When a husband becomes a hammer—or the wife becomes a pestle, even if this is rare — within the matrimonial ministry of the home, the overwhelming emotion is often a mixture of shock, shame and then silence. When touch that used to indicate tenderness becomes threatening, women, usually, respond with shame which shocks them into silence. The heartbreak comes from the fact that the woman who has long been told what she can or can’t be especially in her home has to put her children, security (which is unjustifiably linked to men) and the snobbish views of society before her life and well-being, all while battling the concentric forces of patriarchy. Most times, the unspoken admonition for women caught up in hellish marriages is to hunker down and endure for everyone’s sake but theirs. In this callous conundrum lies one of the most fundamental failures of society which is as scandalous as it is unjust.

While violence against women is mostly a conscious act, the circumstances that conduce to it are mostly subconscious. A lot of gender-based violence begins from the mind where the hierarchy of patriarchy sets up a perverse pyramid which crushes women underneath. A society that strains to render women invisible from birth is one averse to the scars they bear as they have to navigate life and marriage. The cartography from girlhood to womanhood to marriage is usually aided by a foolproof compass of scars inflicted by men who should be protectors but have instead become predators.

The law is prescient in recognizing that because men sometimes bin nobility in treating women, there should be sanctions-regulated standards of treating women. The Violence Against Persons (Prohibition) Act and the Constitution are just some standards-setting legislations.

 Implementing them though has not been effortful enough. This strengthens the case for gender equality, for radical feminism.

In her seminal book ‘We should all be Feminists’, global literary icon Chimamanda Ngozi Adichie writes that: Gender matters everywhere in the world. And I would like today to ask that we begin to dream about and plan for a different world. A fairer world. A world of happier men and happier women who are truer to themselves. And this is how to start: We must raise our daughters differently. We must also raise our sons differently.”
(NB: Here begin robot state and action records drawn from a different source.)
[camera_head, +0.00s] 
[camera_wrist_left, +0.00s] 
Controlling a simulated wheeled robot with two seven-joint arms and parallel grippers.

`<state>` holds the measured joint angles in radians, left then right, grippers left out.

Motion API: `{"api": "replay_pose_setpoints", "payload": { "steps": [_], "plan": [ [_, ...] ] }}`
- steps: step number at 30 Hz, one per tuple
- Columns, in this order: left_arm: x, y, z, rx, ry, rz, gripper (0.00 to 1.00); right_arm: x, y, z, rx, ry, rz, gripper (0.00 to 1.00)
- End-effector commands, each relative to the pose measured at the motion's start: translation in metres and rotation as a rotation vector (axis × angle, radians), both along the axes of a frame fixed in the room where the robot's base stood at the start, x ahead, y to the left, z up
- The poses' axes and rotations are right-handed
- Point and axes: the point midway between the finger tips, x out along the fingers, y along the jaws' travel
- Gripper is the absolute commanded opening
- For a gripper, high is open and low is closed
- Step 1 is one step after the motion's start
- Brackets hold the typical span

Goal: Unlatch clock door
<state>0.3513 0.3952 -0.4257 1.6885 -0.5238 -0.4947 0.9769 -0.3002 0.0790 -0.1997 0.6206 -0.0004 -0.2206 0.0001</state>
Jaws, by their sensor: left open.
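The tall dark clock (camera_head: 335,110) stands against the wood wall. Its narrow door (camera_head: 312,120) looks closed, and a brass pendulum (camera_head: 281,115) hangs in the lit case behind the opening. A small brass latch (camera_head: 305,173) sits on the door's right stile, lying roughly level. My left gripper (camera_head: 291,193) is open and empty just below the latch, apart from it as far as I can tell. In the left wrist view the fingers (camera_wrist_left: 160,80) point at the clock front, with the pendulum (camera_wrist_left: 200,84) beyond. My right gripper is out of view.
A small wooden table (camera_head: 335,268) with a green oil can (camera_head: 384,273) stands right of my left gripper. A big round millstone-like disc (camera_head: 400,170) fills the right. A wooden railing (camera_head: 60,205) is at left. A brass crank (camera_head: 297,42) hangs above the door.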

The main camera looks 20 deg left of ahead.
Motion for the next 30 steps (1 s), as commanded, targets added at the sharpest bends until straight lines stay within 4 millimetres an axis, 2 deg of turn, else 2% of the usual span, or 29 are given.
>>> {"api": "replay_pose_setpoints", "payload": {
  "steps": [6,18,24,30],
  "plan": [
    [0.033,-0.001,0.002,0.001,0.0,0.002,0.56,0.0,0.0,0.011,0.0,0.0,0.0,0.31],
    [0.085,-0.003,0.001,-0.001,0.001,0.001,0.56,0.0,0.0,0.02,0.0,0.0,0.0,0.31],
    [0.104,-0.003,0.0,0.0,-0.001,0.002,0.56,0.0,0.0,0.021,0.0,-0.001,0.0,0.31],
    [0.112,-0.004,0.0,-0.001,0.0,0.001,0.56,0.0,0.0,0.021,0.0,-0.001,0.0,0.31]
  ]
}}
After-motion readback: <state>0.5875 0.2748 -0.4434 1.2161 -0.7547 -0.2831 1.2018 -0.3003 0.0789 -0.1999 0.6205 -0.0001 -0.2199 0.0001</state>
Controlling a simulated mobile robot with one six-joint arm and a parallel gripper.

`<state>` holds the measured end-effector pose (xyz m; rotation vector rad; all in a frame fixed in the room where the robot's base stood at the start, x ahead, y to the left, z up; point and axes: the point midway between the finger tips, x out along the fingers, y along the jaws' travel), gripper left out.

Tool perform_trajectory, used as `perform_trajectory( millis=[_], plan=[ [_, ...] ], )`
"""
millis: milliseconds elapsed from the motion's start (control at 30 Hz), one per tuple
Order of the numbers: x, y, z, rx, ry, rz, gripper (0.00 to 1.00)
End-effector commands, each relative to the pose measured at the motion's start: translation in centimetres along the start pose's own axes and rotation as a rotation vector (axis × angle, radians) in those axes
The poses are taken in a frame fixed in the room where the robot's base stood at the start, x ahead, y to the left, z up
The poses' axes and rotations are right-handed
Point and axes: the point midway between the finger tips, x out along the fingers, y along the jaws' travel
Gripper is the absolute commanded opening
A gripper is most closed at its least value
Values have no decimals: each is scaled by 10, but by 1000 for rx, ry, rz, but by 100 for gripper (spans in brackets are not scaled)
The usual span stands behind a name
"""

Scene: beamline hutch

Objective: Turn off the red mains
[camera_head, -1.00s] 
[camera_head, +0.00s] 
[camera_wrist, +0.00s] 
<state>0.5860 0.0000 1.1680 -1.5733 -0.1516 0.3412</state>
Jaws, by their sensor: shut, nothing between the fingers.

What has marriage become today, what is it becoming? What is making friction into fisticuffs in that exulted field of human elevation and affection that should be inherently non-violent and non-abusive? Why should disagreements degenerate into murder and grievous bodily harm?

These questions warrant society’s attention because what starts out as disagreement between two people in marriage are increasing having nationwide consequences. The effect of such terrible news of marital harm on the senses, the way it provokes the humanity in each of us indicates it is an emergency.

It is not male genitalia that makes a man. It is the ability to love and protect women and children at all costs. This means empowering women to live their best and most productive lives. It means emboldening women to break the curse of silence that cloaks domestic violence. It means hoisting them up not just to reach glass ceilings but break them. A society failing to do this is one without men. Nigeria is presently and resoundingly failing to protect women from  monsters parading as men. Nigeria has no men.

For each woman hit in her marriage; for each woman for whom the only heat in her home is not from her kitchen – her only nation; for each woman denied of opportunities by an abusive spouse and forced instead to shoulder a sack of physical and emotional scars; for each woman dead from repeated acts of domestic violence; for each woman forced into silence in the face of life-threatening violence by the senseless expectation of society, we are all victims and there is no victor and no justice.